The Group will then proceed to a local pub for further discussions.
Hampshire members also invited to the launch of Elliots new Sustainable Products Centre opening 2nd May in Southampton. Booking essential firstname.lastname@example.org
Assemble at base of the wind turbine. Parking: Costco, 100 South Oak Way Green Park Reading Berks RG2 6UE
About the speaker: Ian Gough is Professorial Research Fellow in CASE (the Centre for the Analysis of Social Exclusion) and LSE Global Governance. Until summer 2009 he was Professor of Social Policy at the University of Bath, where he is now Professor Emeritus. He is currently researching climate change and social policy, funded by the Economic and Social Research Council.
Feedback from the meeting by Brian Layton, Hampshire Group Leader . . . .
Now, after nearly six years in operation the highly visible, 120m high wind turbine at Green Park in Reading, Berkshire evokes no more than occasional passing comment from the thousands of people travelling along the adjacent M4 motorway and even greater numbers of commuters going about their daily business in the Thames Valley area. This must be the renewable energy lobby’s trump card in the battle to win over the doubters and the ‘nimbys’. I wonder how many of these citizens are aware of the facts about this feature in their daily commute?

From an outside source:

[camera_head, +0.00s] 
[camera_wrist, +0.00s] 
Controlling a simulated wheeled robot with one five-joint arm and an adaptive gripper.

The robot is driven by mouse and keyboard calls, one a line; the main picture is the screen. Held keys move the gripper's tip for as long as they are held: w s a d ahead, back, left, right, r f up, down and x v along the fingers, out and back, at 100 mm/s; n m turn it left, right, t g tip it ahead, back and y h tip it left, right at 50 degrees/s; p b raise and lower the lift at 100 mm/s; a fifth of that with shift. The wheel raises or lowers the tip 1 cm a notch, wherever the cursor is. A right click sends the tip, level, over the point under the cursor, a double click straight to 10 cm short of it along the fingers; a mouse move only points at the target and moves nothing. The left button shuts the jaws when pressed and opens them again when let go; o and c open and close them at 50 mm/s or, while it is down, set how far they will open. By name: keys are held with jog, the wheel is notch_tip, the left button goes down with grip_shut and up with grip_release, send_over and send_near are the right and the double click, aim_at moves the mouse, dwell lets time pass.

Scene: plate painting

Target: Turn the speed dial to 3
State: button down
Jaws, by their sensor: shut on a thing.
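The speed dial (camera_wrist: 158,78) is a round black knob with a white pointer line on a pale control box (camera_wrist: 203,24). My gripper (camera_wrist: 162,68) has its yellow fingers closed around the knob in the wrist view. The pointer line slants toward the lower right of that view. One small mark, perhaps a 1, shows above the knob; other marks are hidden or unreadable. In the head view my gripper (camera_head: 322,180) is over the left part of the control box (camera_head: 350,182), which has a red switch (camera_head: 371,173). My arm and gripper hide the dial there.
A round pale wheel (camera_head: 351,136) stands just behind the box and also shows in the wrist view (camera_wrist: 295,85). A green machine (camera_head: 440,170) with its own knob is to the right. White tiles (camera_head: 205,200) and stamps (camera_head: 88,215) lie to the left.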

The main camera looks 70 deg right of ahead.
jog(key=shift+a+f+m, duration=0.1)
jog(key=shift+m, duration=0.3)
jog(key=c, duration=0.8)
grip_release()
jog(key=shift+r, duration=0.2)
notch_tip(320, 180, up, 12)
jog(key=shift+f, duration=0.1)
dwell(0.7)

As regular travellers passing this monument we decided to find out about this landmark on our doorstep. It originally evoked so much poison passion so enthusiastically stoked up by the popular media. These included a number of “personalities” whose input supporting the “anti” lobby continues to undermine the efforts of genuinely responsible ordinary folk who are keen to see that we do not completely mess up for the generations to come.
Keen to spread the word and lay the lies, Ian Gough of SIG gives talks on the reality of wind turbine generators (and the 320 tonne Reading example in particular) to groups of both adults and children. So it was that eleven stalwarts of ‘the Hampshire Veterans’ sallied forth to Green Park Wind Turbine Visitors’ Centre one chilly evening in early May to spend a totally absorbing evening discovering the facts.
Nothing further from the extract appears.